In our plan of fourteen scenes in the first half of act two, this will be about twelve of those fourteen scenes.
A lot of the writers I work with get confused by the name of this beat. They think because it’s called "fun and games" that it has to literally be just fun and games for their character with no conflict whatsoever. And that’s not true.
Every scene in your novel needs to have conflict in it otherwise it’s going to be boring. And conflict doesn't always mean bad stuff has to happen, or there needs to be a big explosion.
If your character wants something, but is presented with two equally good ways of getting it, and will miss out on something with either choice, that’s conflict. So, sometimes it’s about conflict in terms of what that character wants right now and what they’re expecting to happen.
One thing to note is that this section isn't always about the character experiencing fun and games-- it’s really about the reader experience them instead. What happens in this part of the story is the "promise of the premise." In other words, it's probably part of the reason why they were drawn to the story in the first place. And, if you think about it, reading about a character’s struggle is interesting and engaging for readers--it's fun and games.
Something important you’ll want to decide here is whether this section takes your protagonist on an upward path closer to success at the midpoint, or if it’s more of a downward path that brings them closer toward failure at the midpoint.

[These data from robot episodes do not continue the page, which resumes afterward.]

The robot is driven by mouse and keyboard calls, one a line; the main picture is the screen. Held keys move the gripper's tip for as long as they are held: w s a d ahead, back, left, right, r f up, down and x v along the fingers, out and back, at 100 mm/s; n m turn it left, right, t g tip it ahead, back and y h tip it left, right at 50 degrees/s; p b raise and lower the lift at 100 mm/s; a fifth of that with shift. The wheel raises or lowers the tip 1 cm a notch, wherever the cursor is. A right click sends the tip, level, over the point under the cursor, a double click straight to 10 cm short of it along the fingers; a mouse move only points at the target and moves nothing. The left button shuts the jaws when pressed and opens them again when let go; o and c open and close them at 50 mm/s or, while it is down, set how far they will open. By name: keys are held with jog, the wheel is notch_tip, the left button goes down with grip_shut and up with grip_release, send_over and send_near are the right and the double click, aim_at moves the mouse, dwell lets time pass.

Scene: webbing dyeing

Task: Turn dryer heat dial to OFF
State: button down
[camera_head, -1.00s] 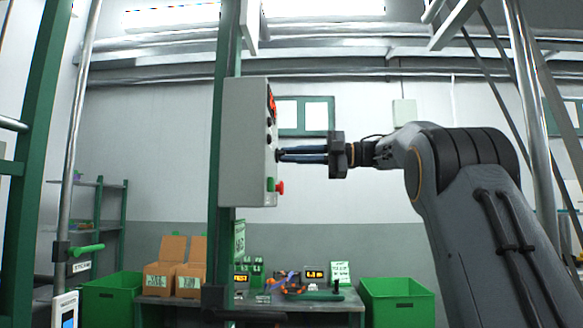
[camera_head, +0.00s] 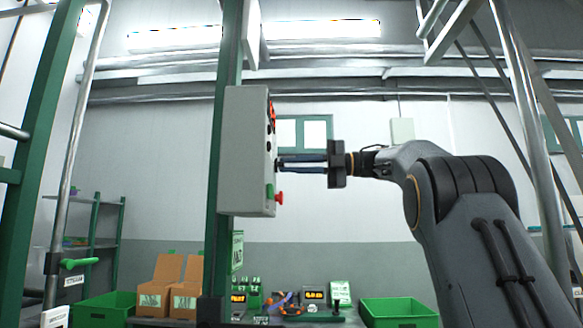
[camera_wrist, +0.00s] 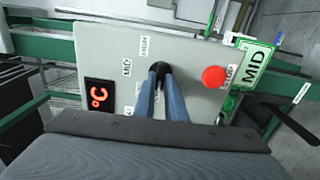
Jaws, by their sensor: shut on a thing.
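The grey control box (camera_head: 245,150) is mounted on a green post, with its control face turned to the right in the head view. In the wrist view, its face (camera_wrist: 198,50) shows HIGH and MID labels around a black dial (camera_wrist: 160,66). My gripper (camera_wrist: 161,73) is shut on this dial, and its blue fingers hide much of it, so its pointer cannot be read. In the head view, my gripper (camera_head: 281,163) reaches the box face from the right. A red °C display (camera_wrist: 98,96) is left of the dial, and a red button (camera_wrist: 214,77) is right of it.
Below and behind stand cardboard boxes (camera_head: 187,291) and a green bin (camera_head: 400,310). A metal pole (camera_head: 525,130) rises near my arm at right. The space around my forearm is open.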

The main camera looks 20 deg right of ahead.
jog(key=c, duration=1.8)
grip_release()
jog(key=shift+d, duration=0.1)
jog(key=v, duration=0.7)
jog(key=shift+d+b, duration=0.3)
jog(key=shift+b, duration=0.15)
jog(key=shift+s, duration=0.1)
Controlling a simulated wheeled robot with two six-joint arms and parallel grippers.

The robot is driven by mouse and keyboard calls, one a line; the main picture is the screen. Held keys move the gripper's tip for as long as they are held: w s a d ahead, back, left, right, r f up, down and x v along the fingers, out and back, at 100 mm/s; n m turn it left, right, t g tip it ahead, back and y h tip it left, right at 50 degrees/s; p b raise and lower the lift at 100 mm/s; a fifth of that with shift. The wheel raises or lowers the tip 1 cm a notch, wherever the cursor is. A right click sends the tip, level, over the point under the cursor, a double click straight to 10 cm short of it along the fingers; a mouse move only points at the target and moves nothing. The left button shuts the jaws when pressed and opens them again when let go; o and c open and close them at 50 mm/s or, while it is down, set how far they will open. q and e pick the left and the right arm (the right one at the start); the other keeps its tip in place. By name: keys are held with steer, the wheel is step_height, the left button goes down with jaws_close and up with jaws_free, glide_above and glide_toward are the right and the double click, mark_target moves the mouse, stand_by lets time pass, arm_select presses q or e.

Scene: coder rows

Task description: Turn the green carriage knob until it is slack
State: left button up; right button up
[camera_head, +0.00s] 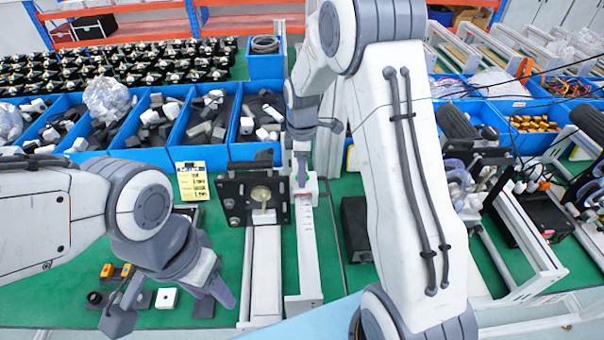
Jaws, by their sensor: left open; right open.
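No plainly green knob shows. A pale yellowish round knob-like part (261,195) sits on a black plate (232,188) at the head of a white rail (265,270). My right gripper (300,165) points down just right of that plate, over a second white rail (308,250) with a small white block at its far end. It is open, but its fingers partly overlap in this view, and whether it touches anything cannot be told. My left gripper (168,305) is open and empty, low over the green table at the left.
Blue bins (190,125) of grey and white parts line the back of the table. A yellow label card (192,181) stands before them. Small button boxes (117,272) and a white square block (166,298) lie near my left gripper. A black box (356,228) lies right of the rails.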

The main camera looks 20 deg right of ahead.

We’ll talk more about the shape of act two over the course of the next few beats, but this is one of the key decisions you’ll need to make because whatever path you choose here, upward or downward, it’s going to affect the next beat as well as the rest of act two, too.

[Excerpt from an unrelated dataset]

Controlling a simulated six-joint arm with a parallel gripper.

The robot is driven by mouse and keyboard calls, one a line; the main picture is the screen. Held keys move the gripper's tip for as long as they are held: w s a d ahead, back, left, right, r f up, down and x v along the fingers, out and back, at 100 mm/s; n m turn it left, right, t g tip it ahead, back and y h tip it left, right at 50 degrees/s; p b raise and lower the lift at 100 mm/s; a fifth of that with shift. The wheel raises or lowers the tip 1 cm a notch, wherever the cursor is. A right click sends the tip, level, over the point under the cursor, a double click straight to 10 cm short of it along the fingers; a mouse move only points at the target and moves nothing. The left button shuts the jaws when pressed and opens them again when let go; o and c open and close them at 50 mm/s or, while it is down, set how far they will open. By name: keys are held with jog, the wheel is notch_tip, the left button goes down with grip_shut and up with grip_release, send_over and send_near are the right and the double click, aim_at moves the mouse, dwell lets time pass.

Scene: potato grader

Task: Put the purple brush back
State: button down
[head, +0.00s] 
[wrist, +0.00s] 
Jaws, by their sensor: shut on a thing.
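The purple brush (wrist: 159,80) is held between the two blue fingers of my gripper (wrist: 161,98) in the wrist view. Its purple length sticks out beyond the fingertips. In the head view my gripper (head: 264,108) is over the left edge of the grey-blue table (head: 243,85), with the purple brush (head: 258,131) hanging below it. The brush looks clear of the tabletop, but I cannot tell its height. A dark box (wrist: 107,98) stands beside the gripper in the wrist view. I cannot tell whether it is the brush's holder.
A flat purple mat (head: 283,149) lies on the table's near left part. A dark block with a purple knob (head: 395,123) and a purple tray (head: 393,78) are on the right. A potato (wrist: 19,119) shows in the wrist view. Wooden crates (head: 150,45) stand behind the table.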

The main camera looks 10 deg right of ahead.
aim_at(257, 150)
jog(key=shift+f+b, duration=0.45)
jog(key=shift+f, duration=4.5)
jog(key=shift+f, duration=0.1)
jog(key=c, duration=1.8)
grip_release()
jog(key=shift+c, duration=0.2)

Now, you might be wondering, how the heck am I going to fill up twelve scenes!?
In this section of your story, your protagonist is going to repeatedly try and fail to get whatever it is that they want, or whatever he or she thinks will solve all their problems. So, here, you'd want to show your protagonist attempting their initial plan for achieving their goal or for attacking their problems.

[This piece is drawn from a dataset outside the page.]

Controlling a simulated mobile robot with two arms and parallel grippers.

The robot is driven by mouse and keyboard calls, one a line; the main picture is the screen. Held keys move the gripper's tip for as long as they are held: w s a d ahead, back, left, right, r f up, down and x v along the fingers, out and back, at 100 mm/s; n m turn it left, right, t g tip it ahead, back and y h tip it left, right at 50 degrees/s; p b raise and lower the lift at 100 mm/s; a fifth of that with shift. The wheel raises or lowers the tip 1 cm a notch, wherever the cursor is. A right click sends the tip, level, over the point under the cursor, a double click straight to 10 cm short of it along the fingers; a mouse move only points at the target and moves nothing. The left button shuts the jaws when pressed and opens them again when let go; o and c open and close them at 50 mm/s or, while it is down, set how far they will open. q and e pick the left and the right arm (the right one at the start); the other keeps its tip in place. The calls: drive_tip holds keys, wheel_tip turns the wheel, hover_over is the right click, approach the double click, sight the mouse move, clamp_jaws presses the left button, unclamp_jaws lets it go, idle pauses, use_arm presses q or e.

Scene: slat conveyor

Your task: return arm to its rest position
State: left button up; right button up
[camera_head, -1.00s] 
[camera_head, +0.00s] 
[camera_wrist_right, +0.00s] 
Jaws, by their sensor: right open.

As the plot throws continual challenges in their way, your protagonist will keep failing because of their internal obstacle.
But they don’t give up. They try and they fail, they try and they fail… so, entering act two, this is why you need to be crystal clear on your character's overarching goal. And then consider how he or she might go about accomplishing that goal.
As you write each scene, ask yourself... What would my character do next based on what happened in this current scene I’m writing, and based on how they feel about what just happened in that scene. So, based on what just happened, and how they feel about it, what’s their plan? And, that’s beat number eight, the fun and games beat.
The midpoint is a single-scene beat in which three super important things happen. First, this is where the fun and games beat culminates in either a false victory or false defeat. Second, this is where the stakes are raised making it even harder for your protagonist to go back home. And third, this is where the A and B stories cross.
Let's look at the difference between a false victory and a false defeat first.
A false victory means that the protagonist has been succeeding in the new world so far, and here at the midpoint, they have a false victory.
They’ve seemingly won or achieved something significant, maybe everything they’ve been wanting, everything seems to be working out according to plan. But since they haven’t learned the theme of the story yet, it’s a false victory because their inner obstacle is still there.
A false defeat is the opposite so, if they’ve been floundering around in the new world so far, this would culminate in a low moment for your protagonist.
Maybe they seem really far away from achieving their goal. Or maybe they achieve it and it doesn't feel good at all. Maybe they even feel like giving up.
No matter how you write it, it’s a false victory or a false defeat because the story isn’t over yet. They still have to learn the lesson of the story.
The reason why we need either a false victory or a false defeat here is because we want to up the stakes in the story. That’s the second function of the midpoint.
So, the fun and games section was all about chasing what they want--or that external thing they want to accomplish or get. Now the midpoint ups the stakes and the protagonist realizes time is running out or they can’t mess around anymore. It’s time to get serious.
And the cool thing is that we can look to our genre for guidance! For example:
The third function of the midpoint is to cross the A and B stories. So, the A story is your external plot. The B story is the inner character journey, represented by that B-story character or subplot.
Because of this, the midpoint often changes the direction that the story is headed in. This is also where the protagonist starts to shift from chasing their wants to letting go of the thing they want in order to figure out what they need.
This is not going to happen in one scene, I’m just saying this shift usually starts to happen here. Regardless, they realize things haven’t been working so they must change tactics or plans again. It’s now even harder for them to go back to their act one world, and the person they were before.
So, to recap the midpoint beat, there are three main functions to consider. First, we want the fun and games beat to culminate in a false victory or a false defeat that raises the stakes. Second, we want the stakes to be raised so that the protagonist cannot possibly go back to their act one world (and who they used to be). And third, we want the A and B stories to cross here so that the protagonist can start shifting away from chasing the thing they want, and move one step closer to chasing what they ultimately need. And that's beat number nine, the midpoint.
And that’s it for the first half of the beats that make up the middle section of a story. I'm going to dig into the beats that make up the rest of the middle section, and the end of a novel soon, so stay tuned for that.
If this structure resonates with you, there are a few fantastic books you can check out that go into way more detail than I can go here.
My favorite one is Save the Cat! Writes a Novel: The Last Book on Novel Writing You’ll Ever Need by Jessica Brody, but there’s also the original Save the Cat! The Last Book on Screenwriting You’ll Ever Need by Blake Snyder, too.
And if this plotting method doesn’t resonate with you—that’s okay too! There’s no “right” way to plot out a novel. What's important is finding a method that works for you so that you can finish your draft and get your story out and into the world.